_Problem details_
Write out, character for character, the line containing "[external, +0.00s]" and all lines after it up to the end of the listing.

_Data extract_
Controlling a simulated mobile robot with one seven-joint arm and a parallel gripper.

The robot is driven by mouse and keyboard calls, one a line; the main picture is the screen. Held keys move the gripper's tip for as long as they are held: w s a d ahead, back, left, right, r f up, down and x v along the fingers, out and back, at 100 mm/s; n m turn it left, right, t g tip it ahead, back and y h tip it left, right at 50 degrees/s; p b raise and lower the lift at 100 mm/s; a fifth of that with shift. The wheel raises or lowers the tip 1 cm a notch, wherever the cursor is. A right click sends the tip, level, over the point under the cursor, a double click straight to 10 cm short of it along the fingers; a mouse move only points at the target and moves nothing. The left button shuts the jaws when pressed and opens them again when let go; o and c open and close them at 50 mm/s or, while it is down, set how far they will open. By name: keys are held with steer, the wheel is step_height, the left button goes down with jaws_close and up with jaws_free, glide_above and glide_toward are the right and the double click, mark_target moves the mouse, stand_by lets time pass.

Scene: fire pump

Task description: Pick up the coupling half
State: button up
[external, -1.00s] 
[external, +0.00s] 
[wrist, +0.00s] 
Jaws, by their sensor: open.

_Task answer_
[external, +0.00s] 
[wrist, +0.00s] 
Jaws, by their sensor: open.

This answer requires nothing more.